Task statement:
Repeat, exactly and only, the lines from the beginning of the data through the line with "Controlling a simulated". Pictures are left out.

Given data:
┌────────

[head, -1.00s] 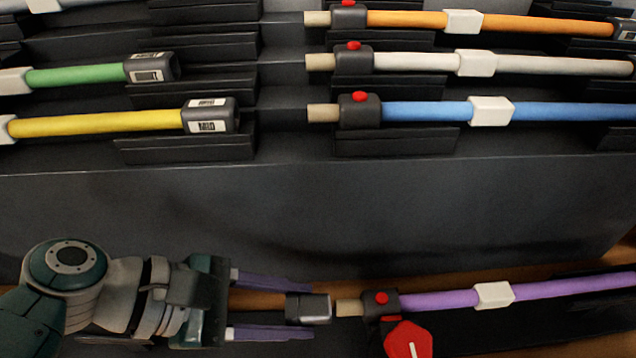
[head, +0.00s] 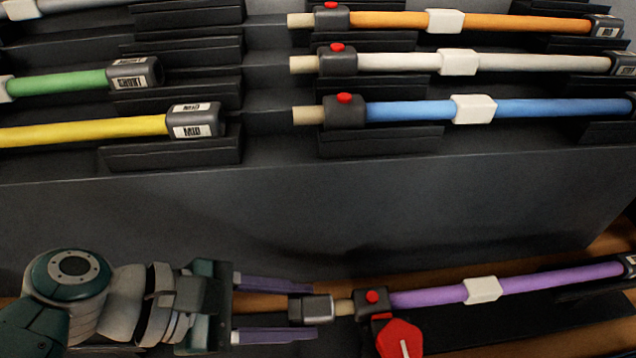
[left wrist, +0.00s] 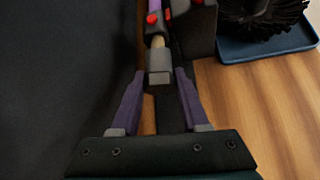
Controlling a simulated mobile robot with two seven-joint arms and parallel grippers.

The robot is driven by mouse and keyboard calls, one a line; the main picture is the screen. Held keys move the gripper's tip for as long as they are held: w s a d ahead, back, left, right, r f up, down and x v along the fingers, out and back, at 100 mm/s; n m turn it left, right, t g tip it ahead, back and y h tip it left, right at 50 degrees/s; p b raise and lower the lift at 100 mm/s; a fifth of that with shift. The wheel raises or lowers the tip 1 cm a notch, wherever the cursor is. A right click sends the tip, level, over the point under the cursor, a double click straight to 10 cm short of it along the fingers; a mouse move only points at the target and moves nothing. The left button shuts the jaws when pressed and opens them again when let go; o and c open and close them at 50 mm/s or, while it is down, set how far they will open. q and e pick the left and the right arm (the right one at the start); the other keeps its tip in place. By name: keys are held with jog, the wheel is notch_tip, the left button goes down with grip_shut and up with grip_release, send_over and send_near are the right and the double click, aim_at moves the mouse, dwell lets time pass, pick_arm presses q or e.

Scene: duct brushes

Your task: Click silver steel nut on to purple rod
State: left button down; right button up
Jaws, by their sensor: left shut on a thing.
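The silver steel nut (head: 315,309), a grey block-like sleeve, sits between the purple-grey fingertips of my left gripper (head: 306,310). The gripper is shut on it. The left wrist view also shows the nut (left wrist: 159,64) between the fingers. The purple rod (head: 540,281) lies to the right, nearly in line with the nut. Its left end has a dark collar with a red button (head: 372,297) and a pale tip (head: 344,306). The nut is at the pale tip, and a short length of tip shows between nut and collar. Whether the tip is inside the nut is hidden. My right gripper is out of view.
A red knob (head: 400,341) stands just below the collar. Orange, white and blue rods lie on the dark rack behind, with green and yellow rods (head: 85,131) at left. A black brush (left wrist: 262,12) lies on a blue tray (left wrist: 270,48) at the right.

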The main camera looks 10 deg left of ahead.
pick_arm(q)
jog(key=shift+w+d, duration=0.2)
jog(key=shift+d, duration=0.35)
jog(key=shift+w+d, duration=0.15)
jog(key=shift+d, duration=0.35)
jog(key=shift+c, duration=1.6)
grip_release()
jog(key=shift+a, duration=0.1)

└────────

Exercise response:
[head, -1.00s] 
[head, +0.00s] 
[left wrist, +0.00s] 
Controlling a simulated mobile robot with two seven-joint arms and parallel grippers.

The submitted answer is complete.